Em resposta, um youtuber de direita chamado LiloVlog repercutiu os comentários feitos por Gabriela e marcou a Razer no Twitter, cobrando um posicionamento da empresa. Outra youtuber de direita bastante influente chamada Ayu engrossou o caldo contra Cattuzzo, despertando a fúria de vários seguidores. De imediato, muito usuários passaram a levantar um "dossiê" da influenciadora usando streamings feitos por ela jogando e sendo “agressiva” com espectadores. Nisso, diversos usuários declararam boicote contra a Razer caso a empresa não a tirasse do rol de influenciadores.
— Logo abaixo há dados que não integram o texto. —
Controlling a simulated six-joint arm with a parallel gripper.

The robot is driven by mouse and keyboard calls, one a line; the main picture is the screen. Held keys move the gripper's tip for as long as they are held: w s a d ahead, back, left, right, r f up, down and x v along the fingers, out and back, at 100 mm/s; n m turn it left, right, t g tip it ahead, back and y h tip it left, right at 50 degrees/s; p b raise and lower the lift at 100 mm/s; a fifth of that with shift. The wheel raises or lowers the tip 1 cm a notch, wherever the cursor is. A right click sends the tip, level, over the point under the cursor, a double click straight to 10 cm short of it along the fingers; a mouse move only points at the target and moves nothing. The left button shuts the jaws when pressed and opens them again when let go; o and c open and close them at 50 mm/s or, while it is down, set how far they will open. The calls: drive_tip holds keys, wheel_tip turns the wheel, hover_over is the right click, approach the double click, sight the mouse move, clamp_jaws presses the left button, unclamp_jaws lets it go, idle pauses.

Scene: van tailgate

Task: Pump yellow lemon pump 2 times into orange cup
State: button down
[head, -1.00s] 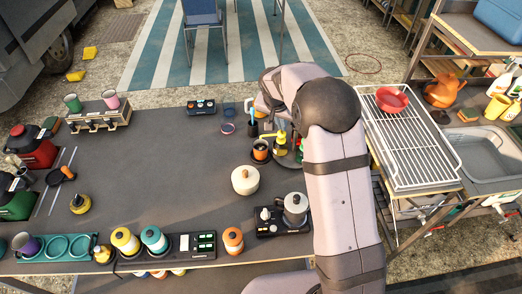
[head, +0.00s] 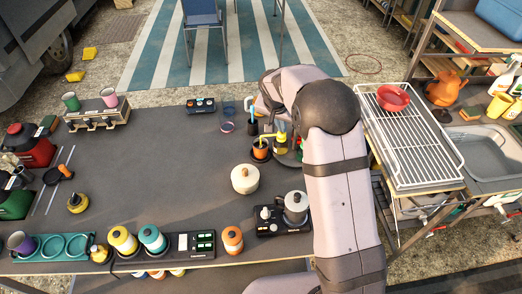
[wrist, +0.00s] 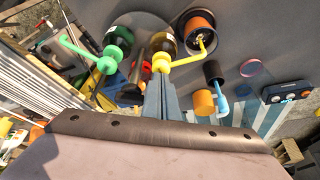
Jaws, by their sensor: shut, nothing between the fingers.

Na segunda-feira (24) Gabriela pediu desculpas aos seus seguidores pelos seus comentários.

Não muito depois do pedido de desculpas de Cattuzzo, a filial brasileira da empresa publicou um comunicado no Twitter afirmando que não renovaria o contrato com ela e dizendo-se contra "qualquer tipo de discriminação seja ela de sexo, religião, partido político ou qualquer tipo de intolerância e extremismo". Enquanto youtubers de games, neo-templários e alt-rights em geral comemoravam, internautas menos emocionados ficaram surpresos com o fato de a empresa ignorar as ameaças de morte contra Cattuzzo - para muita gente, essa foi uma atitude injusta, que não leva em conta que assédio, agressões verbais e outras formas de sexismo são constantes dentro da comunidade gamer.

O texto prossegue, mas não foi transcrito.